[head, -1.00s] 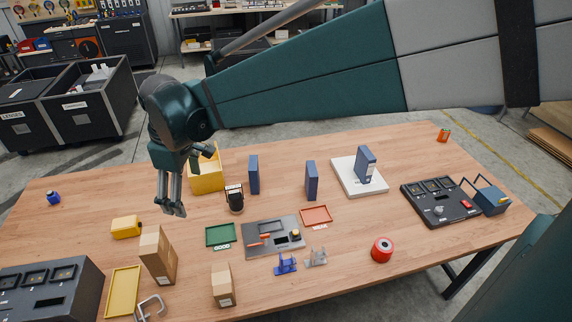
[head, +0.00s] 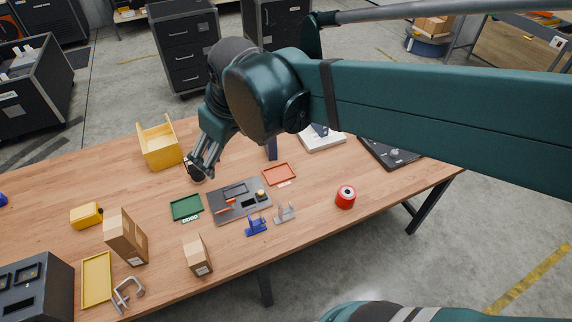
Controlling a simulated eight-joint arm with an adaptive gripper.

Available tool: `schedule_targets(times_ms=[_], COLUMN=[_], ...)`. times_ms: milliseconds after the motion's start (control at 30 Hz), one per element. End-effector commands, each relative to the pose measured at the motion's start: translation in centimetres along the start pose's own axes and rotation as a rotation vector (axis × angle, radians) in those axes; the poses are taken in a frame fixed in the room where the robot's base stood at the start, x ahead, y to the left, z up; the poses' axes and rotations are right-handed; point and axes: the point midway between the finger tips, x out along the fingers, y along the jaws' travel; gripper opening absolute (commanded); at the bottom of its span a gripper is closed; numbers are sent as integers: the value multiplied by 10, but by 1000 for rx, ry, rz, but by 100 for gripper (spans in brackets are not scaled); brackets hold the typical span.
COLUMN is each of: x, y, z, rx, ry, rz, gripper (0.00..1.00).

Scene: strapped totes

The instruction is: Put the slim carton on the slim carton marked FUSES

**Short problem:**
Pictures are excluded; output everything else in the data verbatim.

**The completed task:**
[head, -1.00s] 
[head, +0.00s] 
Controlling a simulated eight-joint arm with an adaptive gripper.

Available tool: `schedule_targets(times_ms=[_], COLUMN=[_], ...)`. times_ms: milliseconds after the motion's start (control at 30 Hz), one per element. End-effector commands, each relative to the pose measured at the motion's start: translation in centimetres along the start pose's own axes and rotation as a rotation vector (axis × angle, radians) in those axes; the poses are taken in a frame fixed in the room where the robot's base stood at the start, x ahead, y to the left, z up; the poses' axes and rotations are right-handed; point and axes: the point midway between the finger tips, x out along the fingers, y along the jaws' travel; gripper opening absolute (commanded); at the bottom of its span a gripper is closed; numbers are sent as integers: the value multiplied by 10, but by 1000 for rx, ry, rz, but by 100 for gripper (spans in brackets are not scaled); brackets hold the typical span.
COLUMN is each of: x, y, z, rx, ry, rz, gripper (0.00..1.00).

Scene: strapped totes

The instruction is: Put the slim carton on the slim carton marked FUSES

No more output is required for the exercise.